This dissertation proposes combination between two methods, which are Layer of Protection Analysis (LOPA) and Fault Tree Analysis (FTA) to analyse level of reliability in process control of Steam Drum Boiler, so that the quality of reliability criteria in saturated steam production can be maintained with the basis of dynamic process model.
The case study is taken on steam drum boiler, in which the steam is produced with the flow rate of 95.2 m3/h, pressure of 36.5 kg/cm2, and temperature of 405oC. While the high pressure steam with the pressure of 35 kg/cm2 and temperature of 400oC, is used as turbine driver of TP-6101 (8,5MW-5KV) and TP-6102 (11,5 MV- 5KV).
While for low pressure steam, with the pressure of 10 kg/cm2 and temperature of 270oC, is used in steam heater of Sulfuric Acid Plant for sulfur and steam jacket melting. Phosphoric Acid Plant Steam is used for steam heater, steam ejector, and evaporator. Steam is also used in Cement Retarder Plant for helping the process of filter purified gypsum and granulator cement retarder. Aluminium Fluoride Plant steam is used for crystallizer and washing cloth centrifuge SiO2. Ammonium Sulfide Plant Steam unit is used for steam heater, steam ejector, and evaporator in Plant III of PT. Petrokimia Gresik. Therefore, the existence of Steam Drum Boiler B-6203 is very vital and needs reliable or highly reliable protection system.

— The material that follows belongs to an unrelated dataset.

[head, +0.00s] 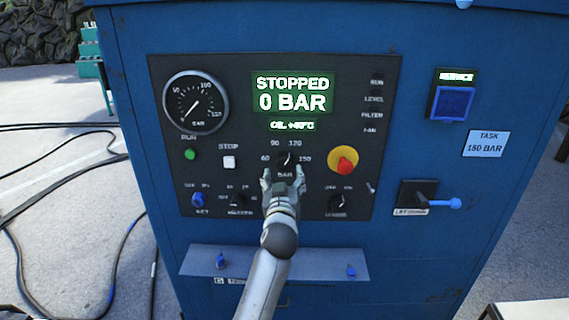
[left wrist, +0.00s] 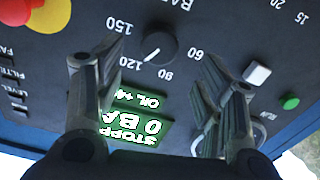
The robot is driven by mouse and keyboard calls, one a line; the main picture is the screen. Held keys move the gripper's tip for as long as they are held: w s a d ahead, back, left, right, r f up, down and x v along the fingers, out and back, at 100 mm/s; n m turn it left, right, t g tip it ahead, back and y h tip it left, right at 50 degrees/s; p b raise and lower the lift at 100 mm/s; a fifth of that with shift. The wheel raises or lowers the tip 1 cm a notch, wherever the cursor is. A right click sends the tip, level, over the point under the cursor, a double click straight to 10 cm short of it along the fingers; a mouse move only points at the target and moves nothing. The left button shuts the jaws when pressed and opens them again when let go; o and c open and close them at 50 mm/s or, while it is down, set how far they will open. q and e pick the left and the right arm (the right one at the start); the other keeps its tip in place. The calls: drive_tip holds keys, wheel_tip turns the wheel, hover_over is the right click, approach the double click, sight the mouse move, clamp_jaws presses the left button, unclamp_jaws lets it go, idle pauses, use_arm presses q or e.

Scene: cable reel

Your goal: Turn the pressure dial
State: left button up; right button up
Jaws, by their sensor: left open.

Therefore, analyzing the failure in the quality of saturated steam produced by Steam Drum Boiler cannot only be done by analyzing the function of protection layer in input, process, and output of Steam Drum Boiler. Meanwhile, the analysis also has to be done in dynamic process of Steam Drum Boiler with the combination of LOPA and FTA method.
In this study, LOPA method is used for analyzing the protection analysis in input, process, and output of Steam Drum Boiler. By using HAZOP and P&ID, later it will obtain the protection layer that has to be improved
After that, Root Cause Analysis is done by analyzing process variable of Steam Drum Boiler by using FTA method. FTA method used in this study is based on dynamic process model using equation of mass and energy balance in the root cause. The most impactful factor to the mass and energy balance according to the root cause is inflow rate of Steam Drum Boiler (Mass Boiler Feed Water flow rate kg/s) and outflow rate of Steam Drum Boiler (Mass Steam flow rate), pressure, and temperature of Steam Drum Boiler. These impactful factors are made in dynamic process model of Steam Drum Boiler, in which the result can represent various dynamic responses.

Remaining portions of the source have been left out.